(Task to complete): Transcribe the listing that follows in full, omitting pictures.
>> Begin Given data
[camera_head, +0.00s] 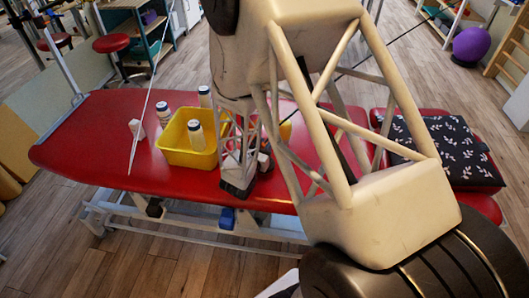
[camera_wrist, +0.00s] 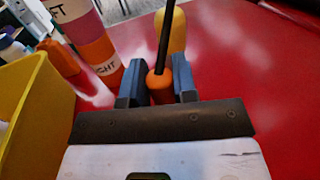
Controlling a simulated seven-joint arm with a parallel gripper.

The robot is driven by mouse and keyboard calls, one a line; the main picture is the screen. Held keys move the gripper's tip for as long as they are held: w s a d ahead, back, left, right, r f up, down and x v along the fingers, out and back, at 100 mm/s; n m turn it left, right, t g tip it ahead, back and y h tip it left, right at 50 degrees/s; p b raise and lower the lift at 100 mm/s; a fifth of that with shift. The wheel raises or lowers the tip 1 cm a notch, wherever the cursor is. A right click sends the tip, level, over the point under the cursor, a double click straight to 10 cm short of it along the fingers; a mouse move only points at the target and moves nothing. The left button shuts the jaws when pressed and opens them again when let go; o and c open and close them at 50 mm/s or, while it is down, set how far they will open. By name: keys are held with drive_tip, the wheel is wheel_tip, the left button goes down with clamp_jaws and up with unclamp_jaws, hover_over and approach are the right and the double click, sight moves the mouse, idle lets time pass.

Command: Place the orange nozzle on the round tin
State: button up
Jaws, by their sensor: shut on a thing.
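My gripper (camera_wrist: 158,82) shows in the wrist view with its two blue-grey fingers on either side of an orange nozzle (camera_wrist: 160,90). The nozzle is held between them, and a thin black stem rises above it. In the head view my gripper (camera_head: 238,182) is low over the red table, right of the yellow bin; the nozzle cannot be made out there. I cannot pick out the round tin for certain in either view. A pink and orange labelled object (camera_wrist: 92,38) stands left of the fingers, partly cut off by the frame.
The yellow bin (camera_head: 172,153) holds a white bottle (camera_head: 196,134) on the red treatment table (camera_head: 95,128). A yellow object (camera_wrist: 176,28) stands beyond the nozzle. An orange-topped item (camera_wrist: 58,57) is beside the bin. A dark patterned cushion (camera_head: 440,150) lies right. Red surface right of the fingers is clear.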

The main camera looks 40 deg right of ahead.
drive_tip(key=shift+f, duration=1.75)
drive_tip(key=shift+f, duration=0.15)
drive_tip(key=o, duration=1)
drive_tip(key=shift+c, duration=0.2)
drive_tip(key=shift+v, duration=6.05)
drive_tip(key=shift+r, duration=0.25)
>> End Given data
(Answer):
[camera_head, +0.00s] 
[camera_wrist, +0.00s] 
Controlling a simulated seven-joint arm with a parallel gripper.

The robot is driven by mouse and keyboard calls, one a line; the main picture is the screen. Held keys move the gripper's tip for as long as they are held: w s a d ahead, back, left, right, r f up, down and x v along the fingers, out and back, at 100 mm/s; n m turn it left, right, t g tip it ahead, back and y h tip it left, right at 50 degrees/s; p b raise and lower the lift at 100 mm/s; a fifth of that with shift. The wheel raises or lowers the tip 1 cm a notch, wherever the cursor is. A right click sends the tip, level, over the point under the cursor, a double click straight to 10 cm short of it along the fingers; a mouse move only points at the target and moves nothing. The left button shuts the jaws when pressed and opens them again when let go; o and c open and close them at 50 mm/s or, while it is down, set how far they will open. By name: keys are held with drive_tip, the wheel is wheel_tip, the left button goes down with clamp_jaws and up with unclamp_jaws, hover_over and approach are the right and the double click, sight moves the mouse, idle lets time pass.

Command: Place the orange nozzle on the round tin
State: button up
Jaws, by their sensor: shut on a thing.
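My gripper (camera_wrist: 158,82) shows in the wrist view with its two blue-grey fingers on either side of an orange nozzle (camera_wrist: 160,90). The nozzle is held between them, and a thin black stem rises above it. In the head view my gripper (camera_head: 238,182) is low over the red table, right of the yellow bin; the nozzle cannot be made out there. I cannot pick out the round tin for certain in either view. A pink and orange labelled object (camera_wrist: 92,38) stands left of the fingers, partly cut off by the frame.
The yellow bin (camera_head: 172,153) holds a white bottle (camera_head: 196,134) on the red treatment table (camera_head: 95,128). A yellow object (camera_wrist: 176,28) stands beyond the nozzle. An orange-topped item (camera_wrist: 58,57) is beside the bin. A dark patterned cushion (camera_head: 440,150) lies right. Red surface right of the fingers is clear.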

The main camera looks 40 deg right of ahead.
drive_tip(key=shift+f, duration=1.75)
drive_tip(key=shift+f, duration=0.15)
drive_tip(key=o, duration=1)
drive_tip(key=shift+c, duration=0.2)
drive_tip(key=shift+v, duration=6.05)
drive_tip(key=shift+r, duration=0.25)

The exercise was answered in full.